What prompts me to write is this: I visited the website tuckerspoint.com, since it was linked-to in the Gazette. On it, I found a promotional video. (http://tuckerspoint.com/dvd/dvd.html)
I watched it, with great admiration. The video shows the kind of Bermuda everyone would like to visit, and the kind I have seen disappearing relentlessly under the bulldozer over the last twenty-five years. It is a masterpiece. We are treated to a series of idyllic scenes, classy classical soundtrack, and a mellifluous voice-over.
Let me pick out some gems:
“... unique in all the world, ... an island paradise, ... as ripe and bountiful as nature at its finest. ...paradise at its most civilised ... Bermuda at her dazzling best. ... more than the nation's largest expanse of private land, Tucker's Point is blessed with Bermuda's most enviable geography ... fairways are strewn like emeralds across an azure sea. ...rolling hills and rugged cliffs, crashing waves and gentle surf, a vibrant community, with the serenity of open space.... secure in a private haven...”
And the punchline?
“A final offering of residential property is now underway.
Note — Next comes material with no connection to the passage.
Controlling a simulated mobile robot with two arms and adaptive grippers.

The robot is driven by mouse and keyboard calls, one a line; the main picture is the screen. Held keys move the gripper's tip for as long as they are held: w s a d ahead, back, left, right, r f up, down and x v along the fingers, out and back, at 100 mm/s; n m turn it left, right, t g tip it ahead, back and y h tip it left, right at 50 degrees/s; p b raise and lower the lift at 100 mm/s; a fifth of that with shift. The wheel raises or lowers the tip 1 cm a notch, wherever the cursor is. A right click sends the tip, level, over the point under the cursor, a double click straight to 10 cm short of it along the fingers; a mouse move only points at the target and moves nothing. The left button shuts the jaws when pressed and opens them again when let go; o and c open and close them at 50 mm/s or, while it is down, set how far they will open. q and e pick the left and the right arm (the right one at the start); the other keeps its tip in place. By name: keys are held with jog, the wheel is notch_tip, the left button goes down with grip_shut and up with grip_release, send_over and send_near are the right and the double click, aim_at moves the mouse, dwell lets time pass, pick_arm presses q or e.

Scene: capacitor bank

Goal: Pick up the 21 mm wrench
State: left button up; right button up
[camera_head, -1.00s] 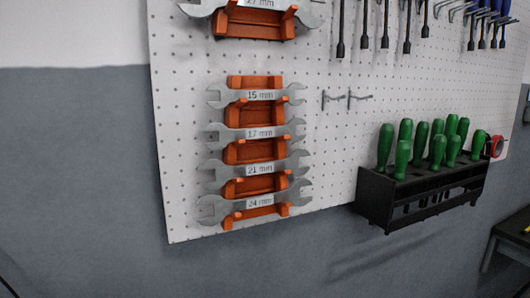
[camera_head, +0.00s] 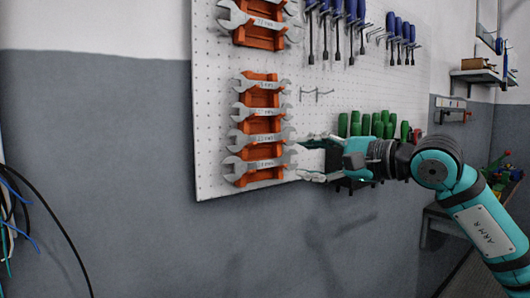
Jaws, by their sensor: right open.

And some say, the Club has saved the best for last.” (Well, quite.)
And then there is the unintended irony of the finale:
“This is the moment. This is the place. This is an invitation that can only be made once ...”
The “product” is exclusivity, greenery, nature, unspoilt views. This is the product rich people want. And yet, according to the video, that very product is already there! (And it is not working!) Why develop the site with bulldozers? “Exclusive and secluded” does not increase with higher density housing! In any case, the target audience is not the kind that spends money in everyday-Bermuda-at-large. The SDO cannot be about “tourism for the economy”.
The video is a great work of art. The next generation of advertisers will have to work even harder. It will not be easy to pull the wool and spin the yarns to bring in tourists, once Bermuda has lost its way, by losing its last open views and rolling hills ...
Bermuda, please do not disappear in the triangle formed by the three initials of Shortsightedness, Duplicity and Opportunism.